* Stated exercise: Return each line containing "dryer".

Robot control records
::::::::

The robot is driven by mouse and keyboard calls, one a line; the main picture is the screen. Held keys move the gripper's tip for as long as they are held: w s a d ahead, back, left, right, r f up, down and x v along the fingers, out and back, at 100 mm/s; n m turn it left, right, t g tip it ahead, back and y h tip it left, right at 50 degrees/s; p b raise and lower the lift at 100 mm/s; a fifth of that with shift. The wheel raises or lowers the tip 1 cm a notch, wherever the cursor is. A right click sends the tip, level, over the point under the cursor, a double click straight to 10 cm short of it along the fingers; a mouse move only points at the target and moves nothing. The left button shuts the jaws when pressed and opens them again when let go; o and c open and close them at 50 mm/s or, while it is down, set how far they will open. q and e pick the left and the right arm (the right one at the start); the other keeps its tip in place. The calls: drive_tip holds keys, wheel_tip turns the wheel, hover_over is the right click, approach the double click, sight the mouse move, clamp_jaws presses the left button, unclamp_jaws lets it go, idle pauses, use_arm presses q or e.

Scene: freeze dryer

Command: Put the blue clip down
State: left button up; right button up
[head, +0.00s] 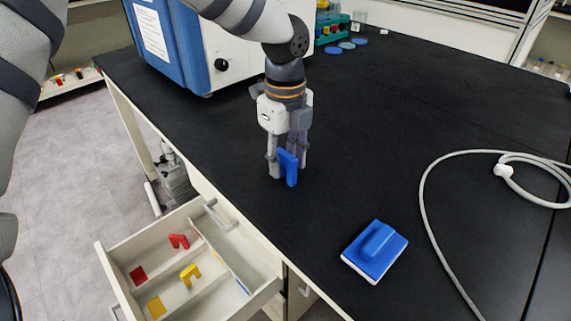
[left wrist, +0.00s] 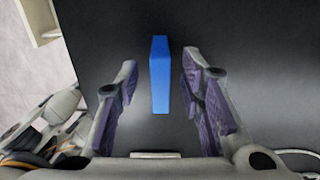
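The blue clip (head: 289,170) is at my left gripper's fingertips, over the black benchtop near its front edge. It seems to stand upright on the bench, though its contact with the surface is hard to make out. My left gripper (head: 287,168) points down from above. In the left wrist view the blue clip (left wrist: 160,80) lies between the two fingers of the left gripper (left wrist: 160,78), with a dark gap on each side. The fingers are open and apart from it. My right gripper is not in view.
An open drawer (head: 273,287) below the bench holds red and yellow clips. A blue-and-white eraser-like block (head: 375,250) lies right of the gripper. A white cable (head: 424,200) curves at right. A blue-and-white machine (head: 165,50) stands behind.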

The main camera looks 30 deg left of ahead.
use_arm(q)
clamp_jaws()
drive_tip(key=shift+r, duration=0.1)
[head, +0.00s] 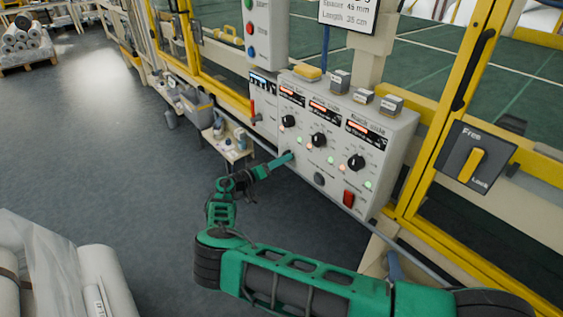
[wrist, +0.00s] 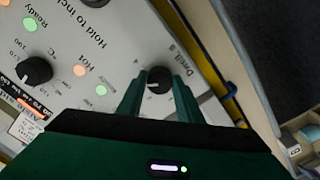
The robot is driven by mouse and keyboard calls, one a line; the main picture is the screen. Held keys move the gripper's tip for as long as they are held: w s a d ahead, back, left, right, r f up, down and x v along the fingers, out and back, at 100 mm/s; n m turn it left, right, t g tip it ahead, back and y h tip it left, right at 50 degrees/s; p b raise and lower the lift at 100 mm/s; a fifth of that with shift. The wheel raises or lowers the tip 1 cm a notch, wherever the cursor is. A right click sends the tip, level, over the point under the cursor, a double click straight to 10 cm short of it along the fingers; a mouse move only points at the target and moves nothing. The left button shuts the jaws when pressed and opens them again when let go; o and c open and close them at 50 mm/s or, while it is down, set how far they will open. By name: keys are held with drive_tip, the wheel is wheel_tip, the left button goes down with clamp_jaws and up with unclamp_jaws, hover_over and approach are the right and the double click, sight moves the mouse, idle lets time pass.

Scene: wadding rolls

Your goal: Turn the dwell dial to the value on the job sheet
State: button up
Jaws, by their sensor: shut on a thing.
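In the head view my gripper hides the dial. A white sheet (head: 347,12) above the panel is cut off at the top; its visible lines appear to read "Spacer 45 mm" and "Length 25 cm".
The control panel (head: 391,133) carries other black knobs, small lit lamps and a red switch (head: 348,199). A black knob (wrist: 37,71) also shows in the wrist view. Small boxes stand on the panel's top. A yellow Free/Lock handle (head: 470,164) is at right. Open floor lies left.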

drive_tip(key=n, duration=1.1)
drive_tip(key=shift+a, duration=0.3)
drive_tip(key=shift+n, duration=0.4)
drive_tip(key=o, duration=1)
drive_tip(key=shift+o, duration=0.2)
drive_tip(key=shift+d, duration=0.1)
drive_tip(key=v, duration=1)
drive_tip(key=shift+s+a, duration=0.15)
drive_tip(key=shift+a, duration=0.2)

::::::::

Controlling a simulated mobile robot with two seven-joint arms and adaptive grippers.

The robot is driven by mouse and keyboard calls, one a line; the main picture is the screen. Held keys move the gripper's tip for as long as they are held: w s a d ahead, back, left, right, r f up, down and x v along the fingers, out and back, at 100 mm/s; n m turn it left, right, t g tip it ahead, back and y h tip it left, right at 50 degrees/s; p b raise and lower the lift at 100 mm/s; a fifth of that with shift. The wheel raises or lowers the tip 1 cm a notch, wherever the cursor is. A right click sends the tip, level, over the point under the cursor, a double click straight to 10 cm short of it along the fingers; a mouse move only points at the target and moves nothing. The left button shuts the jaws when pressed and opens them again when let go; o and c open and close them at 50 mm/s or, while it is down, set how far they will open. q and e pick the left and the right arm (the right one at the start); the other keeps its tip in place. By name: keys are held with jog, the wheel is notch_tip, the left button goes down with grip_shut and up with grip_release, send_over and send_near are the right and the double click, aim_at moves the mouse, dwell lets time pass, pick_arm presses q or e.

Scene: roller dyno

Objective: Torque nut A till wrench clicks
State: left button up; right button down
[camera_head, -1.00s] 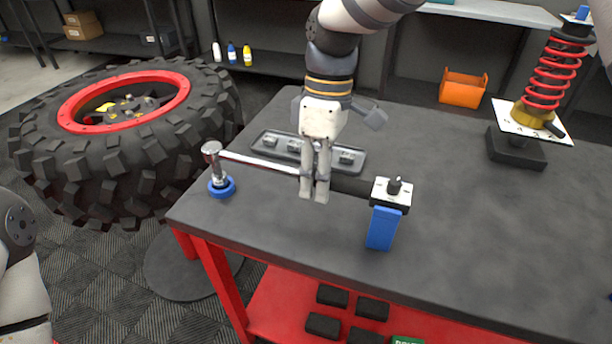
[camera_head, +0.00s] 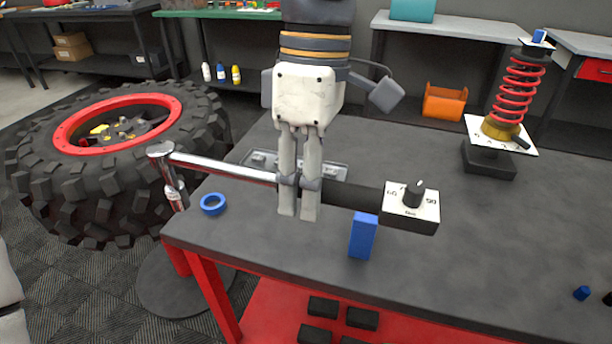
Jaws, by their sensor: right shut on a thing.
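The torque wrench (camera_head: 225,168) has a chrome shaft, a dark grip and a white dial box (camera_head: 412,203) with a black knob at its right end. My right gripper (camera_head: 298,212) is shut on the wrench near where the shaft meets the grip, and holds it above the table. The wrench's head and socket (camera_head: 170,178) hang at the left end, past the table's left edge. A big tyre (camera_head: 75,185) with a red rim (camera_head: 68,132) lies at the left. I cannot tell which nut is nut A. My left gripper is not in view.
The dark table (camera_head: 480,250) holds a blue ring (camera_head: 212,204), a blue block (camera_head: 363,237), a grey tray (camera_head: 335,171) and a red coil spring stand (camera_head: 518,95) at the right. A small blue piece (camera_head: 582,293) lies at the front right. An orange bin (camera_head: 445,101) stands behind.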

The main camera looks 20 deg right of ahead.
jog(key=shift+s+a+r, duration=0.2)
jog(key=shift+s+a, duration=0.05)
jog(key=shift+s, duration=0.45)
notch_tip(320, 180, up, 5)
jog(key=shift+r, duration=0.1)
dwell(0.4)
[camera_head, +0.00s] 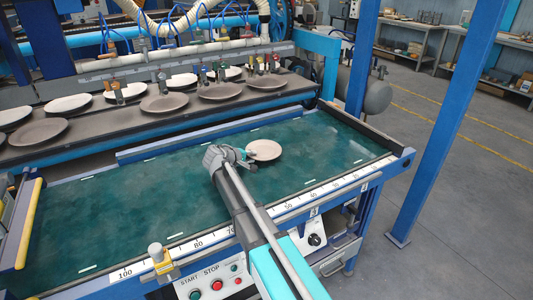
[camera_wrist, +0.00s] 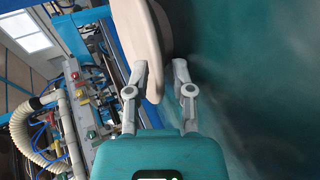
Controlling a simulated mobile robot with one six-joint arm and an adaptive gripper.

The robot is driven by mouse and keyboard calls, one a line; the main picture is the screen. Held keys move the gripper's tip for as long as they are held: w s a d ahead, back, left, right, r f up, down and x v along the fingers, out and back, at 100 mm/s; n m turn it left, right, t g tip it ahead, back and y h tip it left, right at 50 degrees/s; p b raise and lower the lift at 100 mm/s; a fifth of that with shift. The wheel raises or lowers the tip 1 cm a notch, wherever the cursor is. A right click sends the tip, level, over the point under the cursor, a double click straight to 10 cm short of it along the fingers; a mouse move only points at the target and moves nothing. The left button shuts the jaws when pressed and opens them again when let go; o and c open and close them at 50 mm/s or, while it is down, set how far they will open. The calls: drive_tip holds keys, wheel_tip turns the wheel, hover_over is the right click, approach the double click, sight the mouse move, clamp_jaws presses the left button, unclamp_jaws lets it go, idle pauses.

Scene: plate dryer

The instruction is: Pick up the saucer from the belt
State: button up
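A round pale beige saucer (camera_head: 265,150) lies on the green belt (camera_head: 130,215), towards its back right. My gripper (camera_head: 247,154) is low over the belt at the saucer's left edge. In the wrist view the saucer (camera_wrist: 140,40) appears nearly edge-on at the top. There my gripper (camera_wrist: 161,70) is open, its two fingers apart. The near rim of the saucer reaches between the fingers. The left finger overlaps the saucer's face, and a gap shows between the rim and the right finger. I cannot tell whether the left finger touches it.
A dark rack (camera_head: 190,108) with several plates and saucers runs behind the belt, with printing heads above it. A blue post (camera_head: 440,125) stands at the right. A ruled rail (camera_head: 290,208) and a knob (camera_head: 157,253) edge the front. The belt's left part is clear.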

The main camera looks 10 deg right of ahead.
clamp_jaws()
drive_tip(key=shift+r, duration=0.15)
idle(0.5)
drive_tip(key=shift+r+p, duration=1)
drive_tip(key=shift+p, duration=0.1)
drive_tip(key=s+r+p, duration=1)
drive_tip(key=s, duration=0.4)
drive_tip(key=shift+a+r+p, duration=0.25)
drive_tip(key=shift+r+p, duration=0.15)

::::::::

* Response to the task:
Scene: freeze dryer
Scene: plate dryer

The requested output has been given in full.